++++ Dataset excerpt
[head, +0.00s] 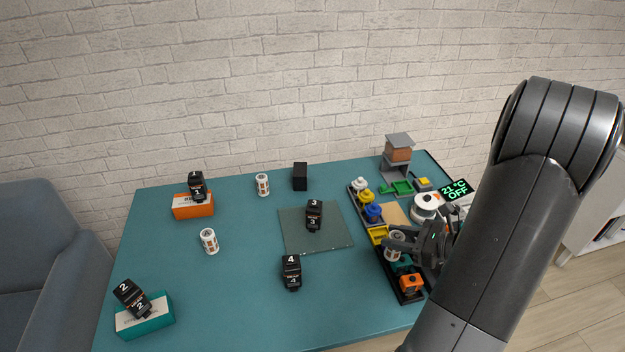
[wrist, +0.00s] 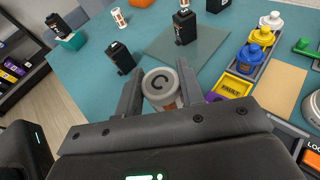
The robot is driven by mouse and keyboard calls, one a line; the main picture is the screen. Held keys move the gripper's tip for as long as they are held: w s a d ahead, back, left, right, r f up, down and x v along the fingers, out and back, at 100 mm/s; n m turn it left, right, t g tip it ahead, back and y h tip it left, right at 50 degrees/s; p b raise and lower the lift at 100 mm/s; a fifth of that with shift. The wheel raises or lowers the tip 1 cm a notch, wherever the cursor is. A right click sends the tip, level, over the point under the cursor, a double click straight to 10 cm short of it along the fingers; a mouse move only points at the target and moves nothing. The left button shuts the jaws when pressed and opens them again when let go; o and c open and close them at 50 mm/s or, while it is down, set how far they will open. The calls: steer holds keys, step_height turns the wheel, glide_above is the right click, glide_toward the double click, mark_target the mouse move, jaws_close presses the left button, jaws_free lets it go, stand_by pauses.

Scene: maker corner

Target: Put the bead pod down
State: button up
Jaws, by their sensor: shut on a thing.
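In the head view my gripper (head: 405,239) and the pod (head: 393,249) show at the right side of the table, by the dark organiser tray. The pod's lower part is hidden in the wrist view, and I cannot tell how high it is above the surface. Two similar white pods stand on the teal table, one at the back (head: 262,185) and one at the left (head: 209,241).
The dark tray (head: 375,246) holds white, yellow and blue pieces, a yellow bin (head: 378,234) and an orange block (head: 410,283). Numbered black blocks stand about the table, one on a green mat (head: 332,238). The teal table (head: 235,290) is clear at front centre.

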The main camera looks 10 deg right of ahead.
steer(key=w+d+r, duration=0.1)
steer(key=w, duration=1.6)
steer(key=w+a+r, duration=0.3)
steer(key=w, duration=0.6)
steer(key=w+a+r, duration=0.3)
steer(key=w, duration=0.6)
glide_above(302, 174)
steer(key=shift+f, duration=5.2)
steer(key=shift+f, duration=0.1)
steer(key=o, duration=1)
++++++++
# Task objective
Take every line from the one containing "Scene: maker corner" to the end of the listing and output it exactly, with nothing else.

# Output
Scene: maker corner

Target: Put the bead pod down
State: button up
Jaws, by their sensor: shut on a thing.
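In the head view my gripper (head: 405,239) and the pod (head: 393,249) show at the right side of the table, by the dark organiser tray. The pod's lower part is hidden in the wrist view, and I cannot tell how high it is above the surface. Two similar white pods stand on the teal table, one at the back (head: 262,185) and one at the left (head: 209,241).
The dark tray (head: 375,246) holds white, yellow and blue pieces, a yellow bin (head: 378,234) and an orange block (head: 410,283). Numbered black blocks stand about the table, one on a green mat (head: 332,238). The teal table (head: 235,290) is clear at front centre.

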The main camera looks 10 deg right of ahead.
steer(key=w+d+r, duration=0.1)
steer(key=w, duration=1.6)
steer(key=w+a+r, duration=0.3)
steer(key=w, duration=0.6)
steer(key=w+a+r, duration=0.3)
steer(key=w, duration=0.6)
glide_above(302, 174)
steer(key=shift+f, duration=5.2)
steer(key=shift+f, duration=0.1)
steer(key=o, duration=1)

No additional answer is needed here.